Aveyron | Par Elisa Llop
Lucie Ferrié élève ses chèvres depuis début 2022, après avoir repris l’exploitation de son père, ancien éleveur de vaches Brunes, parti récemment à la retraite.

A Sainte-Radegonde, Lucie gère un troupeau de 200 chèvres alpines. Chaque année, elle garde une soixantaine de chevrettes pour le renouvellement et dispose d’une douzaine de boucs pour la reproduction. Boucs provenant exclusivement de l’extérieur, afin de renouveler la génétique. Les chevreaux de quelques jours, partent tous à l’engraissement avec la coopérative des Chevriers du Rouergue. «C’est vrai qu’on nous demande d’engraisser de plus en plus nos animaux. Mais ce n’est pas forcément possible pour toutes les exploitations, pour des raisons pratiques, d’infrastructures et de temps» explique-t-elle.
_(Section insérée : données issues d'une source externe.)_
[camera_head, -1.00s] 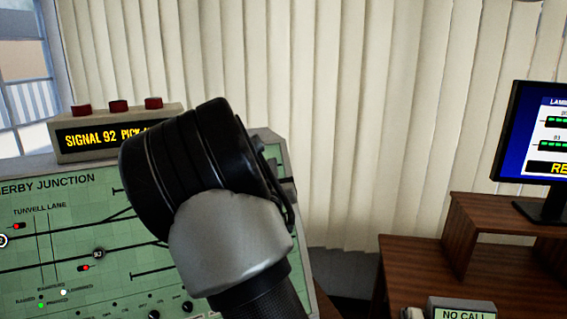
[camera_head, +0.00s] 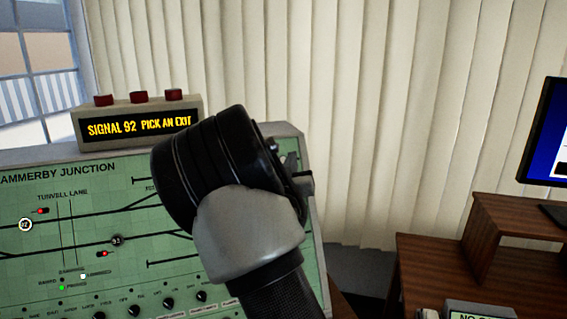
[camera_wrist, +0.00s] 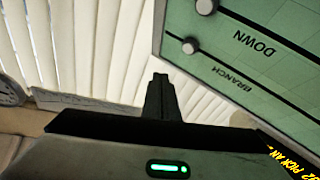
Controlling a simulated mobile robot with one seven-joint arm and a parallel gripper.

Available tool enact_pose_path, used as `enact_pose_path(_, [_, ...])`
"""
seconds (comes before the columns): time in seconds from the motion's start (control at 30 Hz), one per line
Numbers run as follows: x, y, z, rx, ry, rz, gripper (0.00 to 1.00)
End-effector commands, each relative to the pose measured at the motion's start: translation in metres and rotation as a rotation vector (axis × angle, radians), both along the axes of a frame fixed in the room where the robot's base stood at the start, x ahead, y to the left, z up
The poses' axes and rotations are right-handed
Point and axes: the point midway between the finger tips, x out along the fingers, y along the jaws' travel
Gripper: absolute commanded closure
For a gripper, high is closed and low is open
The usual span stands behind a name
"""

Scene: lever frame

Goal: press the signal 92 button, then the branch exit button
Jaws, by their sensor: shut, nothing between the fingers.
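The signal 92 button (camera_head: 25,225) is a small round white knob marked 92 at the left of the green track panel (camera_head: 50,275). The sign on top (camera_head: 138,126) reads "SIGNAL 92 PICK AN EXIT". In the wrist view, a grey round knob (camera_wrist: 190,46) sits on a track line near the label BRANCH, and another knob (camera_wrist: 205,6) sits near the label DOWN. My gripper (camera_wrist: 160,82) is shut and empty, its tip apart from the BRANCH knob in the picture. In the head view my arm hides the panel's right part and most of the gripper.
A round knob marked 93 (camera_head: 117,240) and a row of black knobs (camera_head: 168,303) are on the panel. Three red lamps (camera_head: 139,97) top the sign box. Pale blinds (camera_head: 400,110) hang behind. A wooden desk (camera_head: 440,270) with a monitor (camera_head: 548,140) stands right.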

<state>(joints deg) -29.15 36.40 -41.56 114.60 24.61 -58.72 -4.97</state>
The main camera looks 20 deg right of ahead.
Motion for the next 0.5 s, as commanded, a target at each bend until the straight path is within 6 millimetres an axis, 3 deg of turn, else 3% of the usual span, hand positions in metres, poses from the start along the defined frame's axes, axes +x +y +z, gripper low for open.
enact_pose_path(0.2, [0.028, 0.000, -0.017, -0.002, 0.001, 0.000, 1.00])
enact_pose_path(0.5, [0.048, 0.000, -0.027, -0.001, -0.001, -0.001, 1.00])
Indépendante mais pas seule
La jeune femme, qui travaille seule sur son exploitation, peut quand même compter sur sa famille pour l’épauler si besoin, ainsi que sur un voisinage d’agriculteurs. Elle apprécie la transmission et l’accueil de stagiaires. «Nous avons transformé intégralement tous les bâtiments pour les adapter aux caprins. Tout a été également simplifié, aménagé de manière fonctionnelle, pour que j’ai le moins de difficultés». En décembre 2023, un bâtiment de stockage pour le foin a été ajouté, un couloir central dans le bâtiment central pour l’alimentation, et le prochain projet est d’automatiser l’alimentation.
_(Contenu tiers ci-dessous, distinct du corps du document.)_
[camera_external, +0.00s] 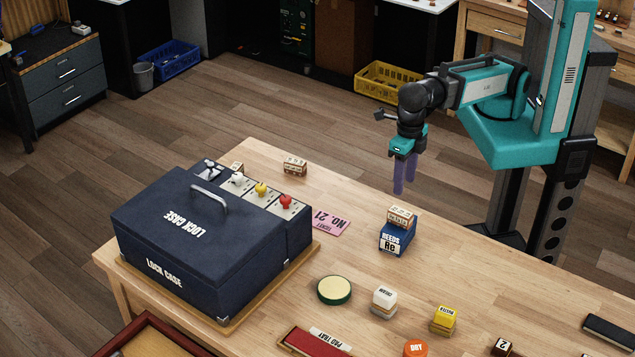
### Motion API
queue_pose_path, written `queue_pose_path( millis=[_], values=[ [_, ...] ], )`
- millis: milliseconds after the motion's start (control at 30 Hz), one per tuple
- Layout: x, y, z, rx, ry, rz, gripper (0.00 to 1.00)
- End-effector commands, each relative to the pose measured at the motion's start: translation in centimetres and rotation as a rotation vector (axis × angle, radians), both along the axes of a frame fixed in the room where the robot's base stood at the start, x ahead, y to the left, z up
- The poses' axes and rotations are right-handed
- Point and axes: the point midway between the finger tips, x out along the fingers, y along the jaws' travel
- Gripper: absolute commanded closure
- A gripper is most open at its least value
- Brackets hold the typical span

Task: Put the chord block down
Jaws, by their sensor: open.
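My gripper (405,178) has purple fingers that point down. It is open and empty, in the air above and behind a blue box marked "SEEDS" and "Re" (396,239). A small wooden block with dark markings (402,216) lies on top of that box, apart from the fingers. A similar wooden block (295,166) lies on the far part of the table. The markings are too small to read, so I cannot tell which one is the chord block.
The dark lock case (205,240) fills the table's left side, with coloured knobs along its panel. A pink ticket (327,221) lies beside it. A round green-rimmed tin (334,290), a cream block (384,301) and a yellow block (443,319) stand in front.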

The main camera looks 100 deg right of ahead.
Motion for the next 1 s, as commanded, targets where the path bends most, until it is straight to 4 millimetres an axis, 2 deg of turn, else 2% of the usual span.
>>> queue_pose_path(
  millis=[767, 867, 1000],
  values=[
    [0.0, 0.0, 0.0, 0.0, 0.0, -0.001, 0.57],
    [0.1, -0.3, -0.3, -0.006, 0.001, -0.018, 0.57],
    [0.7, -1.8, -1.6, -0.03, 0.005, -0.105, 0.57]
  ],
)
Côté parcours, Lucie est passée par un bac STAV au lycée La Roque, puis un BTS PA, avant de travailler 5 ans comme conseillère technique en laiterie, aux côtés des producteurs. Cet apprentissage l’a emmenée à la découverte de diverses régions : Pyrénées-Atlantiques, Mayenne, Bretagne, Pays-de-la-Loire…
«Je m’intéressais déjà aux chèvres à cette époque… Un été, j’ai remplacé un producteur caprin et cela m’a vraiment plu. J’adore les vaches mais je voulais être indépendante sur mon exploitation et pour gérer mon troupeau ; c’est vrai que des animaux plus petits, c’était plus pratique, mais aussi une évidence. Les chèvres sont vraiment des animaux à part. On a un lien différent, très confiant, je sens beaucoup de reconnaissance de leur part».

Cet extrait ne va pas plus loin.